## Instructions for the task
What lines of the data include the string "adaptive"? Copy them all.

## Records provided
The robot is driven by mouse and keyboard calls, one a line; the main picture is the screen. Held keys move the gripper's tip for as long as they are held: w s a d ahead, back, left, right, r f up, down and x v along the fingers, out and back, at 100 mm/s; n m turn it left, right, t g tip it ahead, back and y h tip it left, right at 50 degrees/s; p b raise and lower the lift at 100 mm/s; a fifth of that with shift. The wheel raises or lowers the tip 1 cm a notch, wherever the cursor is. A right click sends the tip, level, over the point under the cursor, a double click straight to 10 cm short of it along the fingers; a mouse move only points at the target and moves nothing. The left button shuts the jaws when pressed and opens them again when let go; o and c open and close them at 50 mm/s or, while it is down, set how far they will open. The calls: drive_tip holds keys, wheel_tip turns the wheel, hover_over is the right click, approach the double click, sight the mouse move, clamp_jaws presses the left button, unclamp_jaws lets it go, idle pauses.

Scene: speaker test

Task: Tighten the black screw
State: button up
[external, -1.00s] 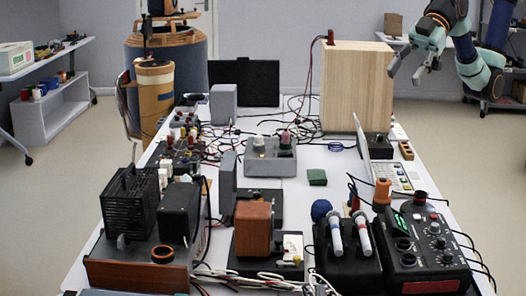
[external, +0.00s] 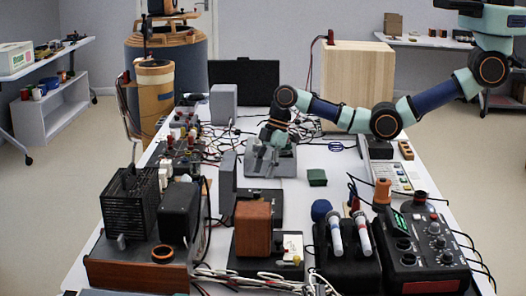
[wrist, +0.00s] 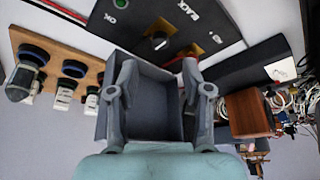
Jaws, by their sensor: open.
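In the wrist view, a small dark round part (wrist: 158,41) with a pale mark sits on a gold plate on a black panel (wrist: 135,18). Lettering that seems to read BLACK is beside it, so it may be the black screw. My gripper (wrist: 157,73) is open, its two fingers apart over a grey box-shaped thing (wrist: 150,100), with the dark part just beyond the fingertips. In the external view my gripper (external: 267,170) points down, low over the grey box (external: 285,165) at mid-table. It hides much of that box's top, and the screw cannot be made out there.
A tall grey block (external: 228,175) stands left of my gripper, and a wooden cabinet (external: 357,88) stands behind on the right. Loose cables (external: 215,135) cover the table's left middle. A small green block (external: 317,177) lies to the right, with some bare white table around it.

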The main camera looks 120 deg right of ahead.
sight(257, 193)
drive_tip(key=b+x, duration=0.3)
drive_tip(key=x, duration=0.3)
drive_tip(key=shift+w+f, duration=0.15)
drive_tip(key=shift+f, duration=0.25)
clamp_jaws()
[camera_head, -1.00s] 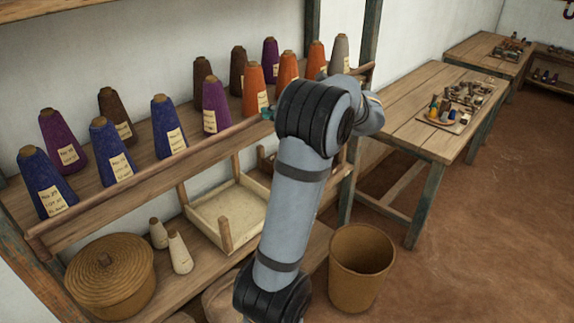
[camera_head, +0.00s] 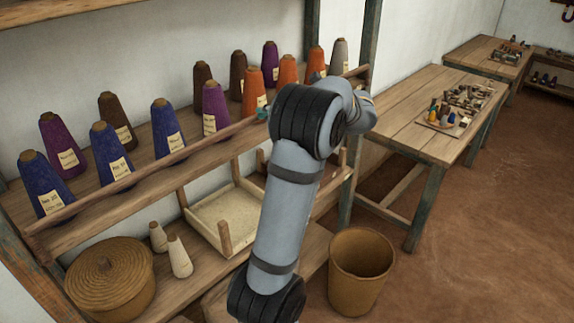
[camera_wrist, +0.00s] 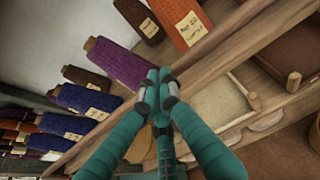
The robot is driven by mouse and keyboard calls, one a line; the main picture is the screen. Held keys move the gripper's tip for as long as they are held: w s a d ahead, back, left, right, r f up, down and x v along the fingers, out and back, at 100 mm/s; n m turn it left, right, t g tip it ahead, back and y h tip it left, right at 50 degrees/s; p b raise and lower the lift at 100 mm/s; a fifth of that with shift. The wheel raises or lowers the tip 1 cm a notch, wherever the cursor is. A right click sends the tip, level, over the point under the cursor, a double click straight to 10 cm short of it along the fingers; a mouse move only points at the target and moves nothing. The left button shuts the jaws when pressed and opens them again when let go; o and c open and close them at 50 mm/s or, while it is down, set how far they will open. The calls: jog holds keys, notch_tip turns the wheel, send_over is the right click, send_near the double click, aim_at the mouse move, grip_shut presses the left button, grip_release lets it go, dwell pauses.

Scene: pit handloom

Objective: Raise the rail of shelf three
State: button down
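The wooden rail (camera_head: 150,171) runs along the front of the shelf of yarn cones (camera_head: 150,201). It stands above the board's front edge and crosses in front of the lower parts of the front cones and some labels. My gripper (camera_head: 263,113) is at the rail right of its middle, mostly hidden behind my arm. In the wrist view, the teal fingers of my gripper (camera_wrist: 160,80) come together at the rail (camera_wrist: 240,42) and appear closed on it. The exact contact is partly hidden by the fingers.
Blue, purple, brown, orange and grey cones stand close behind the rail, such as a blue one (camera_head: 109,152). Below are a lidded basket (camera_head: 110,285), two pale cones and a tray (camera_head: 228,222). A bin (camera_head: 360,270) and a table (camera_head: 400,110) stand to the right.

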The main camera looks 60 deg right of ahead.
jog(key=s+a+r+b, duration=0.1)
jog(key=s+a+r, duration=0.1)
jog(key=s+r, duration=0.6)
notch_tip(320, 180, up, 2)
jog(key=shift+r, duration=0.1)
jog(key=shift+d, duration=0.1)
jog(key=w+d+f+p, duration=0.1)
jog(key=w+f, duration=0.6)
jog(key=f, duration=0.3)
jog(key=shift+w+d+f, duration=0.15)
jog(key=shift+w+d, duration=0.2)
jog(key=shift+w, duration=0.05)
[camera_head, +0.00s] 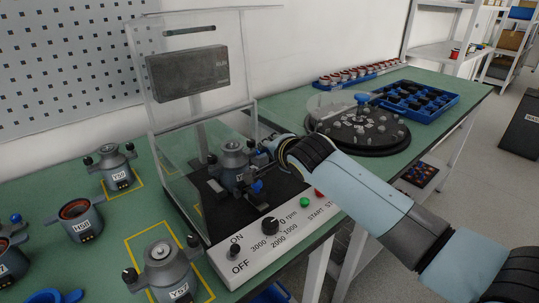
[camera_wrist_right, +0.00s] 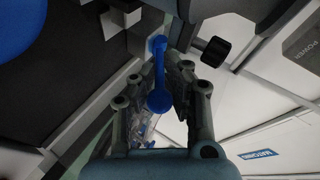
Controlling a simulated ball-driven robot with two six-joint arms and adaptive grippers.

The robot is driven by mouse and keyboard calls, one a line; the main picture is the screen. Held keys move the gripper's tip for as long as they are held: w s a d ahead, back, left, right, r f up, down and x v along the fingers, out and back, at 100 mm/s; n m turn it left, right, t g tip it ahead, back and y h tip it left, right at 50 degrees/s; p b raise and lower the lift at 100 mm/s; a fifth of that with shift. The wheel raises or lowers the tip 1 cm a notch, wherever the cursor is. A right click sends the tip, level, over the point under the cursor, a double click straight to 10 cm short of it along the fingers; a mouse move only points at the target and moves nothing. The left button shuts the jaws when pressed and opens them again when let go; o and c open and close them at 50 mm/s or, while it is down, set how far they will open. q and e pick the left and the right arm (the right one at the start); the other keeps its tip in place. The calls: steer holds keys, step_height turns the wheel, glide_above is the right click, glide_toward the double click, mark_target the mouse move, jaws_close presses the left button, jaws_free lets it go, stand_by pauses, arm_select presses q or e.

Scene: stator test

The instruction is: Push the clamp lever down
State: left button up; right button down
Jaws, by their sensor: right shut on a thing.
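The blue clamp lever (camera_wrist_right: 158,75) with its round end shows in the right wrist view, between the fingers of my right gripper (camera_wrist_right: 160,66). In the head view my right gripper (camera_head: 264,154) reaches in from the right, beside the grey motor unit (camera_head: 233,160) in the test stand, with a bit of blue at its fingertips. It is shut on the lever. Fingers and arm partly hide the lever there, so its exact angle is hard to tell. Another blue part (camera_head: 257,187) sits low at the front of the unit. My left gripper is not in view.
A clear guard (camera_head: 168,130) stands open around the stand. The white control panel (camera_head: 262,243) with knobs and buttons lies in front. Several grey units, one marked Y57 (camera_head: 163,264), stand on the left. A round black turntable (camera_head: 357,130) and blue tray (camera_head: 440,107) are behind my right arm.

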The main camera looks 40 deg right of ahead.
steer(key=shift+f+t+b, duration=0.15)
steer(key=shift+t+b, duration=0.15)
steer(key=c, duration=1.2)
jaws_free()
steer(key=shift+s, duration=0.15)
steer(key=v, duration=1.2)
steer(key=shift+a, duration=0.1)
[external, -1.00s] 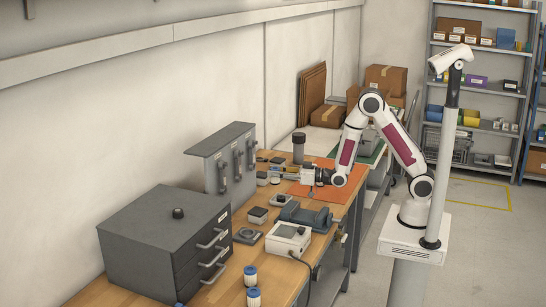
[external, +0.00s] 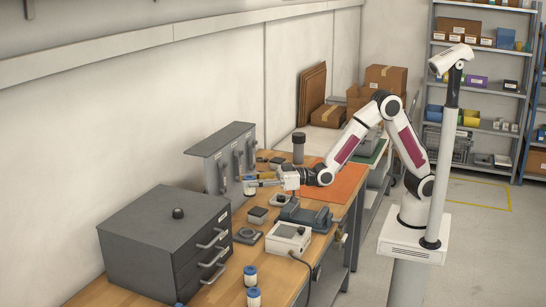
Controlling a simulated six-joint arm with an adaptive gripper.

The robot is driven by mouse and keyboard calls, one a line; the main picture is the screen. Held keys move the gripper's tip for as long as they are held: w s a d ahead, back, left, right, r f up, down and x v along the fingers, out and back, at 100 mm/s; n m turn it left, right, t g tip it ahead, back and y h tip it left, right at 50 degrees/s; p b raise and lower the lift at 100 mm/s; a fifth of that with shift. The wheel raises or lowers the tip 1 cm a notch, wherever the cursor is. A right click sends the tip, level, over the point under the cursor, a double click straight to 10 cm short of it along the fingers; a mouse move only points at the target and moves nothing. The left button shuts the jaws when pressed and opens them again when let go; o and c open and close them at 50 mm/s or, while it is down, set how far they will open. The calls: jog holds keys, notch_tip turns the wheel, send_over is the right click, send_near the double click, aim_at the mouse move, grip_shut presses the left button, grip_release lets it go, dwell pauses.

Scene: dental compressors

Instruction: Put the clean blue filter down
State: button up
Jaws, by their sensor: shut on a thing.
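My gripper (external: 258,182) reaches left over the workbench (external: 90,294), close in front of the grey upright panel. It is shut on a small cylinder (external: 249,187), pale with some blue, which I take to be the blue filter. The cylinder looks upright. The view is too small to tell whether it touches the bench, or whether it is clean. Two similar white and blue filters (external: 250,276) (external: 254,297) stand at the front of the bench, and part of another blue thing (external: 179,304) shows at the bottom edge.
A dark drawer cabinet (external: 150,245) stands left. The grey panel with handles (external: 220,158) stands behind my gripper. A small dark box (external: 257,215), a blue-grey vise-like block (external: 305,214) and a white meter (external: 288,238) stand nearby. An orange mat (external: 345,180) lies right.

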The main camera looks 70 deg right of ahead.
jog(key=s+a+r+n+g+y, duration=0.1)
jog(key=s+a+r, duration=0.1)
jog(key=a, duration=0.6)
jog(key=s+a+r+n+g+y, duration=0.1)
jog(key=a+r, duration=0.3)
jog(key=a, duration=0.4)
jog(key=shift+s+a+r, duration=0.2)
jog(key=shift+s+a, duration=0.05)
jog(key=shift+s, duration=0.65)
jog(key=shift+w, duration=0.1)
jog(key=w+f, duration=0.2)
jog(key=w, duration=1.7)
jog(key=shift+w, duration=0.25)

## Answer to the exercise
Controlling a simulated ball-driven robot with two six-joint arms and adaptive grippers.
Controlling a simulated six-joint arm with an adaptive gripper.

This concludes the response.